17. The system of claim 16, wherein the processor instructions, on execution, further cause the processing circuitry to render the first block as non-editable by a second user device associated with a second user, wherein the first user and the second user are concurrently editing the development environment.

18. The system of claim 16, wherein the processor instructions, on execution, further cause the processing circuitry to:

detect an engagement of the first user with the first block; and

classify the first user as one of an active user or an inactive user of the first block based on the detected engagement.

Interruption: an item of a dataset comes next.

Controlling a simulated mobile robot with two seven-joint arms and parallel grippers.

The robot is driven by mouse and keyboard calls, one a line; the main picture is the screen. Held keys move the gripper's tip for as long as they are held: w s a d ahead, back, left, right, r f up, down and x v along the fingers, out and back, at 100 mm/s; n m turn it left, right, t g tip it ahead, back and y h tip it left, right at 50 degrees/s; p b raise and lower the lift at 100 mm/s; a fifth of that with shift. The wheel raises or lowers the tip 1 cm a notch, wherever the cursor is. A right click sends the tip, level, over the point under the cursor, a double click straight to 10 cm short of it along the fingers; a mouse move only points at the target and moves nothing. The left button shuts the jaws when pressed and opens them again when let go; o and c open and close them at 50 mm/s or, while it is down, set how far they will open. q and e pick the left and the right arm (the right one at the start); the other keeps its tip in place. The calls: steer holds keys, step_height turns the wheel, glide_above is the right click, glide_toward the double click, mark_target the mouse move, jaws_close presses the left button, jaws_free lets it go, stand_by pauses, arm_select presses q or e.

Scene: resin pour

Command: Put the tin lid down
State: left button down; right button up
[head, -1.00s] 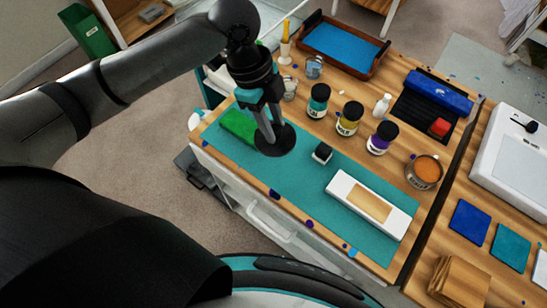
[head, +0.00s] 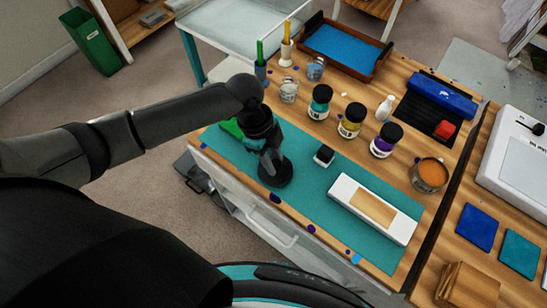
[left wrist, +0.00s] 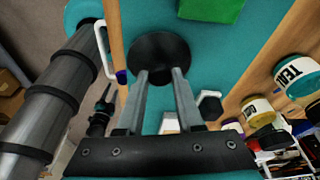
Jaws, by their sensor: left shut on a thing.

19. The system of claim 18, wherein detecting the engagement of the first user with the first block is based on ping messages received from the first user device, and wherein the wherein the processor instructions, on execution, further cause the processing circuitry to:

initiate a timer based on the engagement of the first user, wherein the timer comprises a first predefined expiration time period;

identify the first user as the active user corresponding to the first block when at least one ping message is received within the first predefined expiration time period; and

identify the first user as the inactive user corresponding to the first block when at least one ping message is not received within the first predefined expiration time period.

20. The system of claim 18, wherein the processor instructions, on execution, further cause the processing circuitry to:

when the first user is classified as the inactive user corresponding to the first block, send, on the first user device, a first notification indicating an expiration of the first predefined expiration time period.